La Lega è infatti in subbuglio. E' una pentola pronta a esplodere. Ministri e colonnelli, a colpi di messaggi e di telefonate, dopo che Giuseppe Conte ha annunciato che alla prossima riunione del governo dimissionerà il sottosegretario Armando Siri, invocano l'apertura immediata della crisi. Chiedono di «mandare al diavolo quei pazzi giustizialisti»: «Non si comportano come alleati, ma come un pubblico ministero. Non se ne può più», ringhia un esponente di peso del Carroccio.

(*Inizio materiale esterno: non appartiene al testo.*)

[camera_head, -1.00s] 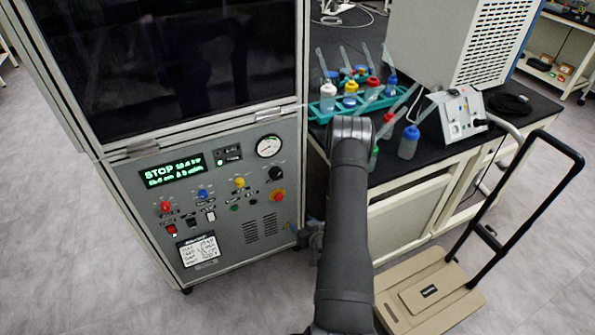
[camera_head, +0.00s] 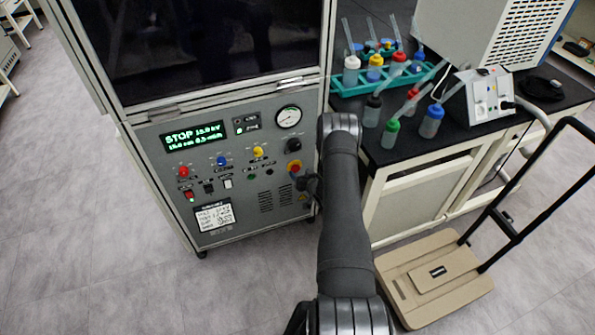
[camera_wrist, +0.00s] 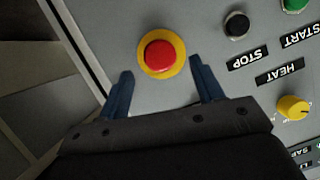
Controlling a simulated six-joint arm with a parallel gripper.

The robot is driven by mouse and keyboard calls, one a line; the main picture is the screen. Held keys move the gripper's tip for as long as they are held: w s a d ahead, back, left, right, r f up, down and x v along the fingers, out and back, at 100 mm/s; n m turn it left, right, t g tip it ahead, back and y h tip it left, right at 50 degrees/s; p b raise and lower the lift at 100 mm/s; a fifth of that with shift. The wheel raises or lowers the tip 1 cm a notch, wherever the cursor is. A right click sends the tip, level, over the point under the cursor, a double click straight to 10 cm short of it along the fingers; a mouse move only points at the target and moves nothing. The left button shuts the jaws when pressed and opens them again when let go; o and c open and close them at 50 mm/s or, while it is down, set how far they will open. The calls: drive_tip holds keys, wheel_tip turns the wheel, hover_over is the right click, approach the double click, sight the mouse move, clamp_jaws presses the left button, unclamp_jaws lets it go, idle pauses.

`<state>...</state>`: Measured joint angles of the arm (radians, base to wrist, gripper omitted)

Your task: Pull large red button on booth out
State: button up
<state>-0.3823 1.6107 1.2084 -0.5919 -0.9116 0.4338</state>
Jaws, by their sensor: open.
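The large red button (camera_wrist: 160,56) sits on a yellow ring on the grey booth panel in the wrist view. In the head view the button (camera_head: 294,167) is at the panel's right side, below a black knob. My gripper (camera_wrist: 160,78) is open, with one blue finger to the lower left of the button and one to the lower right. The fingertips look a little short of the button's sides, and I cannot tell their depth from the panel. In the head view my gripper (camera_head: 308,184) is small and dark beside the button, partly hidden by my arm.
The booth panel (camera_head: 150,150) also has a STOP display, a gauge and smaller knobs. A black-topped bench (camera_head: 420,150) with bottles stands close to the right of my arm. A beige cart (camera_head: 400,262) stands on the floor at the lower right.

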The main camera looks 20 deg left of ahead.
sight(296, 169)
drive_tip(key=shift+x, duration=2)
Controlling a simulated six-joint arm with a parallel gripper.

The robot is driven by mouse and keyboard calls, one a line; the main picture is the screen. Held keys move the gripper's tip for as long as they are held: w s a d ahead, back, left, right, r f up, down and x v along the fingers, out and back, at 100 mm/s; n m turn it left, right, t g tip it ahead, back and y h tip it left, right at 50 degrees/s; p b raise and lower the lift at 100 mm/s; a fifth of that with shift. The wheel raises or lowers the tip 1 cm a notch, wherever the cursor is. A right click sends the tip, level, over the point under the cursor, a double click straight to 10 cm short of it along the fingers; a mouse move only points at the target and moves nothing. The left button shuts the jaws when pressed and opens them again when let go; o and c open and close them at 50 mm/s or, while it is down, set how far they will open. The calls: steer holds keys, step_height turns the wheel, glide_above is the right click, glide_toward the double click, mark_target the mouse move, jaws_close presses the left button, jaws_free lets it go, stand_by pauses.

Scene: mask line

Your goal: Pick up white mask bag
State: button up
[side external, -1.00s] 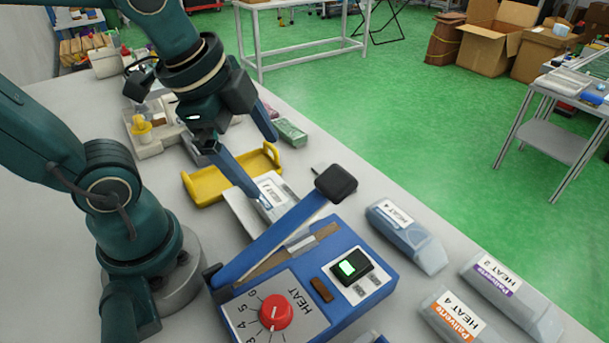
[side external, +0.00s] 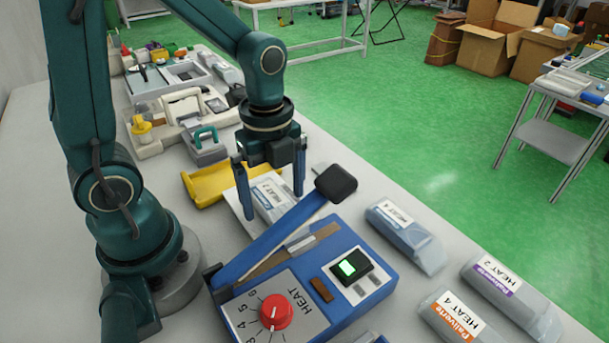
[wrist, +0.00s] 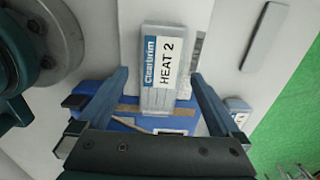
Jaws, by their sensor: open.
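A clear whitish bag (side external: 268,203) with a white and blue label reading "Clearbrim HEAT 2" lies on a pale plate behind the lever of the blue heat sealer (side external: 365,300). The wrist view shows the bag (wrist: 158,98) upright in the picture, centred ahead of the jaws. My gripper (side external: 274,203) is open and points down over the bag, one finger on each side. The wrist view shows the gripper (wrist: 159,76) empty, its fingers apart from the bag. Its height above the bag is hard to judge.
The sealer's raised lever (side external: 280,235) with its black knob stands close to my right finger. A yellow tray (side external: 200,192) is behind on the left. Several labelled bags, one of them blue-grey (side external: 405,237), lie to the right. A grey box with a green handle (side external: 206,148) stands further back.

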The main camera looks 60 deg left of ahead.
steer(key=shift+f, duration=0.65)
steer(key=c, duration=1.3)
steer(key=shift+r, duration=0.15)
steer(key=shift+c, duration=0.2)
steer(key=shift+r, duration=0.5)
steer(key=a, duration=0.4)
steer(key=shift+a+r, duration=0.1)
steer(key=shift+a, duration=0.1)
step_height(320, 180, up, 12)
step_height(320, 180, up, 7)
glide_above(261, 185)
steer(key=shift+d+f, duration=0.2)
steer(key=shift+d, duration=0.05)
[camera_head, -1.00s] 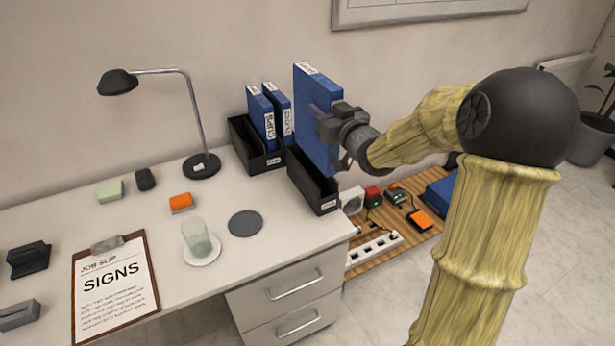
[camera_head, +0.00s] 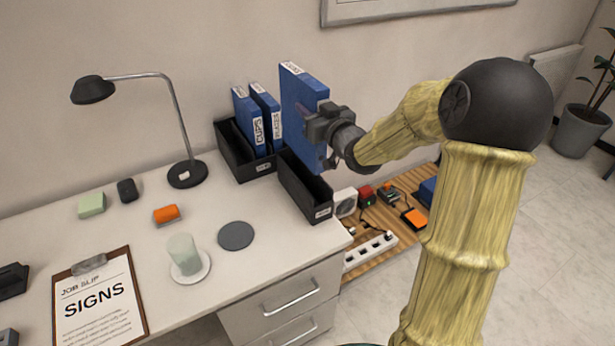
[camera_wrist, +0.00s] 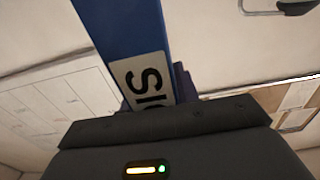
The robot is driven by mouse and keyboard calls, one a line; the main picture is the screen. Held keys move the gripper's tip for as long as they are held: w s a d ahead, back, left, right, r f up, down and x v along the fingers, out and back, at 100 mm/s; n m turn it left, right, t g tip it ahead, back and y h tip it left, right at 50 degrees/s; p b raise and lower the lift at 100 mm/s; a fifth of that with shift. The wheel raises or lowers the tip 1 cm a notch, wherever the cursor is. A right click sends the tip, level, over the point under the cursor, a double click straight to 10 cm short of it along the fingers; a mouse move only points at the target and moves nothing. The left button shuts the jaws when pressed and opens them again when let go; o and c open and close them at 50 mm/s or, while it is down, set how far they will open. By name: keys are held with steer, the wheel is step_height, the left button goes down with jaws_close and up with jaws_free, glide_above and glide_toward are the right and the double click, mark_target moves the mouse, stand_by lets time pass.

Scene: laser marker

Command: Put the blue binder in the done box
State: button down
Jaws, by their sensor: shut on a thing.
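A blue binder (camera_head: 303,110) is held upright in my gripper (camera_head: 318,122), above the black box at the right (camera_head: 301,188). The binder's lower end is at the height of that box's opening; I cannot tell whether it is inside. In the wrist view the blue binder (camera_wrist: 122,30) runs up from my gripper (camera_wrist: 160,112), its white label partly showing letters. The black box at the left (camera_head: 236,160) holds two other blue binders, one labelled CUPS (camera_head: 248,122) and one beside it (camera_head: 267,115). The front labels of both boxes are too small to read.
The desk (camera_head: 245,205) carries a black lamp (camera_head: 187,172), a glass on a saucer (camera_head: 185,254), a grey disc (camera_head: 236,235) and a clipboard reading SIGNS (camera_head: 98,306). A wooden board with a power strip (camera_head: 371,250) and chargers lies to the right.

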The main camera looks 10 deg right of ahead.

Salvini però frena la rivolta. Ai suoi spiega: «Oggi Di Maio, per mera propaganda elettorale e con la speranza di rastrellare qualche voto, ha compiuto uno strappo gravissimo. Ma noi stiamo calmi, i conti si faranno alla fine». Anche con il premier: «Oggi Conte ha dimostrato plasticamente di non essere più super partes e di rispondere solo e soltanto a Di Maio...».
Salvini però rimanda a dopo il voto europeo del 26 maggio la resa dei conti. Certo in Consiglio dei ministri la prossima settimana, se Siri non dovesse dimettersi prima come fa balenare qualche fonte accreditata, la Lega voterà contro le dimissioni del sottosegretario. Ma «non è il momento di far cadere il governo». Soprattutto non su una questione delicata come un'inchiesta per corruzione: «Certo, il loro approccio giustizialista è devastante, calpestano il principio inviolabile della presunzione d'innocenza. Ma ora è meglio essere cauti». E così Salvini preferisce chiedere il varo immediato della flat tax, «tutto il resto è noia».
Nel più classico gioco del cerino, Di Maio invece spera che spingere Siri sulla ghigliottina e quel collegare la Lega alla mafia, possa far saltare i nervi a Salvini: «Magari aprisse la crisi sulla questione morale, sarebbe fantastico», confidano a sera i grillini, «in campagna elettorale poi gli faremmo male: la Lega dovrebbe tornare a braccetto di Berlusconi e difendere nei comizi un indagato per corruzione».
Parole che rivelano una strategia ben precisa che ribalta la narrazione del Movimento legato mani e piedi al governo giallo-verde. Se davvero Salvini aprisse la crisi, i 5Stelle potrebbero presentarsi alle elezioni europee del 26 maggio non più a braccetto della Lega, ma come i suoi veri rivali sul campo. Con due obiettivi. Il primo: scongiurare una nuova batosta elettorale con il temuto sorpasso del Pd, per poi proporsi nel dopo elezioni anticipate per un governo a sinistra, visto «che con il proporzionale non vince nessuno, ma guida le danze chi ha più voti». Il secondo: evitare la possibile implosione Movimento innescata dalla nuova sconfitta alle europee, con prevedibile crisi del governo giallo-verde.
IL GIRO DI TELEFONATE
Di certo, c'è che Conte ha avvertito per tempo Salvini della sua decisione. Lunedì, incontrando il sottosegretario leghista, il premier ha lanciato un ultimatum: «Dimettiti entro giovedì è il modo migliore per uscirne con onore. Oppure, sarò io a dimissionarti». Concetto ribadito il giorno successivo al leader della Lega durante il volo Roma-Tunisi. E ieri mattina in una telefonata con il solito Salvini. «Poi, siccome quelli prendevano tempo, facevano i soliti giochini», raccontano a palazzo Chigi, «Conte ha deciso di procedere», annunciando per le 18.30 una conferenza stampa.
Appena appare sulle agenzie l'annuncio, Siri corre a dettare un comunicato: «Sono innocente, confido di essere ascoltato a brevissimo dai magistrati. Qualora ciò non dovesse accadere, entro 15 giorni, sarò io il primo a voler fare un passo indietro». Troppo, per Conte, che legge in questa dichiarazione «un tentativo di rinviare la questione a dopo le elezioni. E non può essere mio sottosegretario chi si comporta così. Ne va della credibilità del governo». A palazzo Chigi assicurano che Conte «ha preso la decisione senza sentire Di Maio».